Reasonable possibility.

Not the first thing I'd go after, but that might be where it ends up.

@Schurkey The semantics aren’t helping him
"Set the timing" is incorrect terminology for a vortec but a misadjusted distributor cap can cause crossfiring and engine stalling, DTC.
Have you all the answers then explain why half of his engine is running rich at idle but purportedly stoichiometric at 3000rpm.
Certainly, the WRONG semantics aren't helping.

I've said very plainly that twisting the distributor body can get the crank sensor/cam sensor signals synchronized. The computer thinks this is important. It also makes the spark path in the distributor from rotor tip to cap terminal as optimum as it's going to get.

None of that affects the timing; and it's not a "misadjusted distributor cap", either. The issue is with the distributor BODY, and the cam sensor that's bolted to it. The cap is just along for the ride.




How do we know that "half of his engine is running rich at idle"? The computer may be reducing the fuel trim, but that doesn't mean it's not running stoich. The first code he ever mentioned was P0174--Bank 2 too lean. The spark-plug photos he's posted show some really-terrible looking firing tips. So misfire leading to false lean-code along with suddenly running like crap, seems entirely reasonable.

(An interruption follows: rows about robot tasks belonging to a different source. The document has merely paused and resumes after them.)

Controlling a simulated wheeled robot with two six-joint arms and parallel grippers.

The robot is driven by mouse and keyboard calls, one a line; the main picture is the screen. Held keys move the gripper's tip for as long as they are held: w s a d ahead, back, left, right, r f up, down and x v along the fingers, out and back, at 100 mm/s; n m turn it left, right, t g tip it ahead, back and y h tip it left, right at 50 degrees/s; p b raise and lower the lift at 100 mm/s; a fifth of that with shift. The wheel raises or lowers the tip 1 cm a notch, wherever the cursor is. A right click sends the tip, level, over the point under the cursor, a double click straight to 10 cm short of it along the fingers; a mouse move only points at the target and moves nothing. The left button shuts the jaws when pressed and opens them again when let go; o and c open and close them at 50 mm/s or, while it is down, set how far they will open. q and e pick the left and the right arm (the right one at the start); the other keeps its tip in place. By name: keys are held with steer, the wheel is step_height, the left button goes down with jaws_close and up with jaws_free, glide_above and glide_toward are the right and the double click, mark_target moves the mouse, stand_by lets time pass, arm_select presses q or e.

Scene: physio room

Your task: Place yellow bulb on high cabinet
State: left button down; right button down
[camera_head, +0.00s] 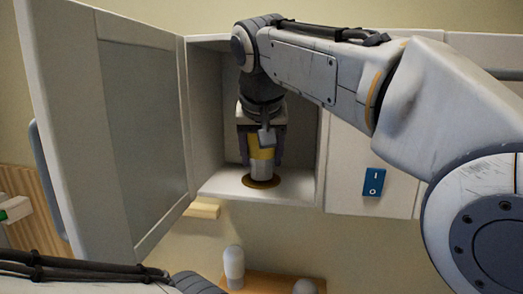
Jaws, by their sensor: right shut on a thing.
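The high cabinet (215,187) is wall-mounted and white, with its door (68,110) swung open to the left. My right gripper (261,150) reaches into the open compartment from above and is shut on the yellow bulb (261,154). The bulb is upright, yellow above and pale grey below. Its lower end is over a round brown-gold disc (262,182) on the cabinet floor; I cannot tell whether it touches. The gripper hides the bulb's top and sides. Part of my left arm shows at the lower left, but its gripper is out of view.
A closed cabinet front with a blue I/O plate (374,182) is to the right, partly behind my right arm. Below, a white bulb-shaped thing (234,266) stands on a wooden board (265,284), with another pale top (305,287) beside it. The compartment floor around the disc is clear.

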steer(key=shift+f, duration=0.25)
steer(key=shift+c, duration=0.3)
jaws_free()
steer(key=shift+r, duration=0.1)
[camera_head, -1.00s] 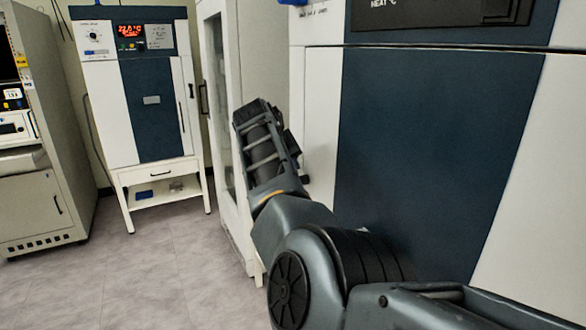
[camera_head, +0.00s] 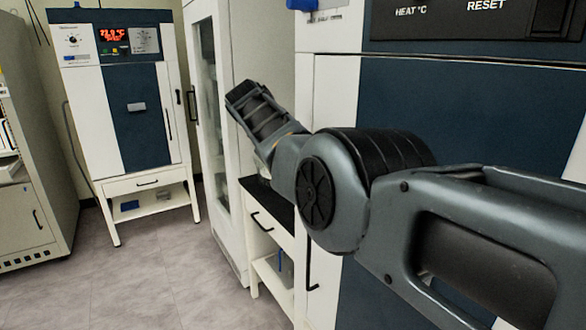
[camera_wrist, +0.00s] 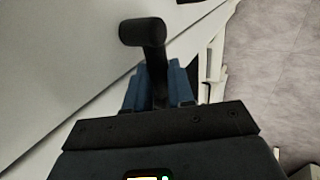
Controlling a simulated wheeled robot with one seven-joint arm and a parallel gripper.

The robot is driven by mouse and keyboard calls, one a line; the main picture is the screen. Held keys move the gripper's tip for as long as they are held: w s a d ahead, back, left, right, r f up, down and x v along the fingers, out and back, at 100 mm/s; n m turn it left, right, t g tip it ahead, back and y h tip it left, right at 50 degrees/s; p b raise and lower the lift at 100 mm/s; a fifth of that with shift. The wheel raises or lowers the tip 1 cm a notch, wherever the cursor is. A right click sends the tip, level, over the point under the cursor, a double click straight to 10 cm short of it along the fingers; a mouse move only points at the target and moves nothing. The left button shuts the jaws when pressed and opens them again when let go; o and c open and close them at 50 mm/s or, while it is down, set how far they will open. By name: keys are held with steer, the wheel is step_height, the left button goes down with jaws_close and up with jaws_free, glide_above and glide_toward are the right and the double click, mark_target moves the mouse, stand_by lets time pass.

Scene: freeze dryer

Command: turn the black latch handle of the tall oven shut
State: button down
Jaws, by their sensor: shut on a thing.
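The black latch handle (camera_wrist: 143,33) shows in the wrist view, with a rounded knob and a stem running down between the fingers. My gripper (camera_wrist: 160,82) is shut on this stem, with one blue finger on each side. The pale oven surface lies behind and to the left. In the head view, the tall oven (camera_head: 462,110) with its white frame and dark blue door panel fills the right side. My arm crosses in front of it. The latch handle and my fingertips cannot be made out there.
A white cabinet with a glass door (camera_head: 208,110) stands left of the oven. A small white table with a dark top (camera_head: 268,198) is between them. Another blue-and-white oven (camera_head: 137,110) is at the back left. The grey floor (camera_head: 150,270) at lower left is clear.

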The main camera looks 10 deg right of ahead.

Things I'd like to see from the original poster:
In-focus, nicely-cropped photo of the new spark plug firing ends, laid-out IN ORDER.
Cranking compression test results of all eight.
Some sense of O2 cross-counts for Bank 1 Sensor 1, and Bank 2 Sensor 1, at idle and at 3K rpm
The distributor turned to actually synch the cam and crank sensor signals within factory spec at ~1100 rpm (+ or - 2 degrees.)
All codes cleared
CURRENT fuel pressure results, not from months ago.
Verification that there's no oil coming up the PCV system into the intake manifold.